Unlike with the premiere, however, it’s not all good news this week. Some old annoyances are back, including Lori and Carl fighting over just how much rope Carl has to act like one of the men in the group. (Carl went off by himself to scout the prison for meds. This did not make his mother happy, even though he was successful.) Look, I get that if this were real life, a mother would always worry about her young son and want to do everything to protect him. And I also understand that Carl would want to contribute to the group and feel like he’s pulling his weight. So realism isn’t necessarily the issue here. It’s just that I’m so goddamn tired of watching these two have this same fight. You’d also think that since they’ve now given the kid a gun and are letting him plug walkers with it, he’d be happy following the rules for just a little while. Also, for the love of god, Carl, please take off the stupid hat.
I also thought some of the drama this week seemed falsely manufactured. Prior to Rick and the inmates striking their deal, the parties spend a fair amount of time squaring off over who’s got dibs on the prison. The place is huge, and the inmates count only five. You’d think a simple conversation could ensure that everyone is accommodated. And, honestly, I find it hard to believe that the prisoners didn’t bolt for the countryside as soon as they were freed. They’ve been incarcerated for who knows how many months, and all they know about the current state of the outside world is what Rick and Daryl tell them. The inmates are just going to take their word on it and decide to stick with the jail? Not even one of them wants to make a run for it, taste the fresh air and try to find their family? That’s tough to believe.
Still, there was more to like in this episode than not. “Sick” isn’t nearly the bloodbath last week’s hour was, but there’s a fair amount of human-on-zombie violence in the second half. (I personally never tire of watching Daryl pull crossbow bolts out of some poor undead guy’s head.) And it was worth a sick chuckle to see the inmates go after the zombies “prison riot” style, without a lick of the zombie-killin’ grace Rick and his crew have developed.
Rick and Lori have a little scene near the end that’s a bit grating because of the inconsistencies in the way their relationship has been written, but I thought it was somewhat saved by Lori’s little joke about breaking up. (“What are we going to do? Hire lawyers and get divorced and split our assets?”)

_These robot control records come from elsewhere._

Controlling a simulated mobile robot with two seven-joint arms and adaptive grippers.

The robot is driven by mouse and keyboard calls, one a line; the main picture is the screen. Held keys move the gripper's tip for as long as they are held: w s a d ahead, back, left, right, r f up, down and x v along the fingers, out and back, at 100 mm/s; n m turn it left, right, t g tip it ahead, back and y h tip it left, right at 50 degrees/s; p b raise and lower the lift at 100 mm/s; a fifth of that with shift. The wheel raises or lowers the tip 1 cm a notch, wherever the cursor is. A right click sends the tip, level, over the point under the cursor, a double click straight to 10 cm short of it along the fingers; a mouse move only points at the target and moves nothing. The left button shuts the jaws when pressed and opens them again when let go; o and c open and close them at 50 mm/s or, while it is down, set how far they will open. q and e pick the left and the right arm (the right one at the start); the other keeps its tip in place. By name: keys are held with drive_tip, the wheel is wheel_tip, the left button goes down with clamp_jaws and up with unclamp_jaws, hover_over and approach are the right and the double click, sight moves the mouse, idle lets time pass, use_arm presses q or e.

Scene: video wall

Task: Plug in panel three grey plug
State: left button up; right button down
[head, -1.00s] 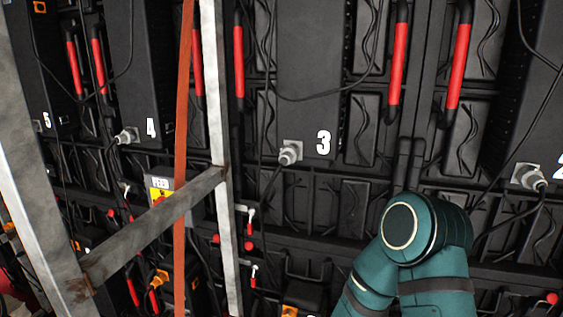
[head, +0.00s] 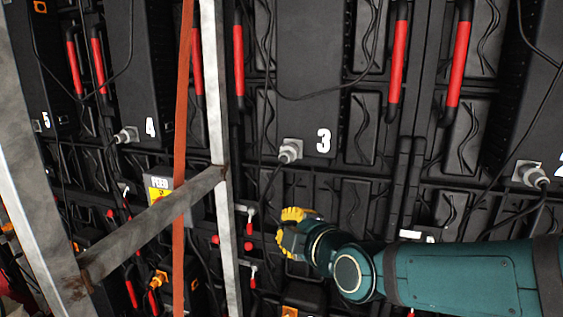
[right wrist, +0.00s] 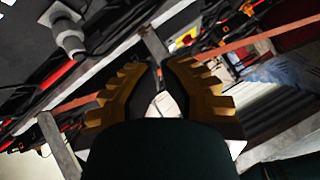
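The panel three grey plug (head: 289,152) sits at the lower left corner of the black panel marked 3 (head: 311,90), with a dark cable hanging down from it. I cannot tell if it is fully seated in its socket. A grey plug at a dark panel also shows at upper left in the right wrist view (right wrist: 70,42). My right gripper (head: 280,227), with yellow fingers, is below the plug and apart from it. In the right wrist view its fingers (right wrist: 157,68) stand apart, with a pale patch visible between them. My left gripper is not in view.
A metal frame with an upright post (head: 219,130) and a slanted crossbar (head: 150,225) stands left of my right gripper. An orange strap (head: 181,130) hangs beside it. Similar grey plugs sit at panel 4 (head: 127,136) and at the right edge (head: 530,174).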

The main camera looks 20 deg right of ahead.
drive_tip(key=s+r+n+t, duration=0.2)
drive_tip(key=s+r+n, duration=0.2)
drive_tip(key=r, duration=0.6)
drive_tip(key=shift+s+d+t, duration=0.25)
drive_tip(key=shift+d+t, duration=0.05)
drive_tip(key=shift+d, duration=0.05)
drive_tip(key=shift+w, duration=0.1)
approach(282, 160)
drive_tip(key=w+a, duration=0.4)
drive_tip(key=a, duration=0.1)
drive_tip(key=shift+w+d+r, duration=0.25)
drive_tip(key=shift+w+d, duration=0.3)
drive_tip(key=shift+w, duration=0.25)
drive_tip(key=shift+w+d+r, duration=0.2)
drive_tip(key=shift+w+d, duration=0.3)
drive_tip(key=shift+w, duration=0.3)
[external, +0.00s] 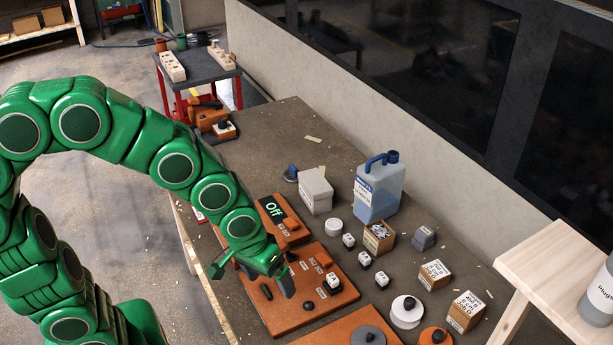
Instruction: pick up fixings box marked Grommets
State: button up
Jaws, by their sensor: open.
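I cannot read the word Grommets on any box. Two small cardboard boxes with white labels, one (434,276) and a nearer one (466,312), stand at the right of the bench; their print is too small to read surely. An open cardboard box (379,238) with pale contents stands behind them, left of a small grey block (424,238). A larger pale grey box (315,192) stands further back. My gripper (252,279) is open and empty, its fingers spread over the left side of the orange panel (305,255), apart from all the boxes.
A blue jug (379,188) stands behind the open box. Small white blocks with dark knobs, such as one (349,241), and round discs (406,312) lie between panel and boxes. A wooden stand (560,265) is at right. The bench's far end (275,135) is mostly clear.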

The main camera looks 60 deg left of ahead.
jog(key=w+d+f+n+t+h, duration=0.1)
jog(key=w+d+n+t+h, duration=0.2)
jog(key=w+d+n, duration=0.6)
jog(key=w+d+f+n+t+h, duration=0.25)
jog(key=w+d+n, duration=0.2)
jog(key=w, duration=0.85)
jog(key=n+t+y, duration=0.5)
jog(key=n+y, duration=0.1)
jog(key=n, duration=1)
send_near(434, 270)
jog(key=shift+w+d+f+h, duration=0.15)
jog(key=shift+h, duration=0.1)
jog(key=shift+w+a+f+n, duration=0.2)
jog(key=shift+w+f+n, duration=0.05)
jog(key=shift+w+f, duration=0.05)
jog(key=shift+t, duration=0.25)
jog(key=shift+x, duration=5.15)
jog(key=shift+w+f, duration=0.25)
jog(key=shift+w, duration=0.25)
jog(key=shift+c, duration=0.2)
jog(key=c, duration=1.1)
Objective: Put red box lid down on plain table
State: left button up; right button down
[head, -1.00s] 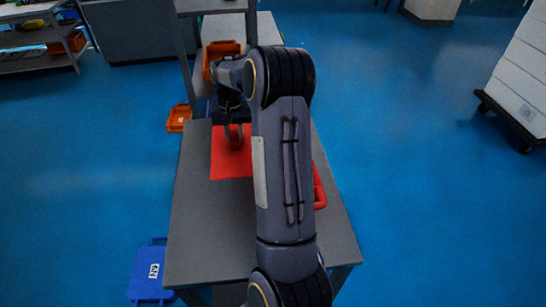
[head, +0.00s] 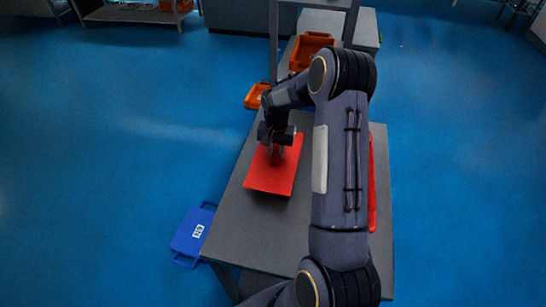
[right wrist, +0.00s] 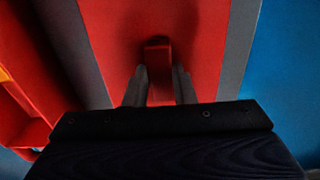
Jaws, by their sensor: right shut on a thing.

Melissa McBride, who plays Carol, has a few nice moments this ep, especially when she decides she better get some practice performing a C-section just in case Hershel doesn’t make it. After all, there are lots of easy-to-make-dead folks around to practice on. Headstrong Carol is so much better than helpless Carol. By the way, that brief “slasher flick” shot at the end that indicated someone was spying on her in the courtyard is a strong hint that the first big prison story from the comic book will be making its way to the show in some form.
Some other thoughts on “Sick”:
— Credit the episode’s writer (Nichole Beattie) and director (Billy Gierhart) for the bit where Rick leaves the one inmate locked in a small, zombie-filled outdoor section of the jail, and the camera follows Rick back inside so that we only hear the man’s dying screams while the camera stays on Rick’s face. Chilling stuff.
— This is really on AMC and not the people who make the show, but it didn’t help having Chris Hardwick, host of the Talking Dead post-show, cracking wise about #OneLeggedHershel hashtags in a commercial just seconds after Maggie delivered an emotional speech to her clinging-to-life father. Pick a better spot for your promo next time, AMC.
— At one point, Rick tells the inmates that “half the population’s been wiped out, probably more.” Probably more? I’d say definitely more. I was under the impression that a huge majority of the U.S. population now qualified as either zombie proper or zombie food in The Walking Dead universe.
— This week’s most truthful line of dialogue comes from Lori: “Look, I know that I’m a shitty wife and I’m not winning any mother of the year awards.” Couldn’t have said it better myself.
— No Andrea and Michonne this week, but the previews show that they’ll be back next Sunday in a big way as the much-anticipated Governor storyline gets going.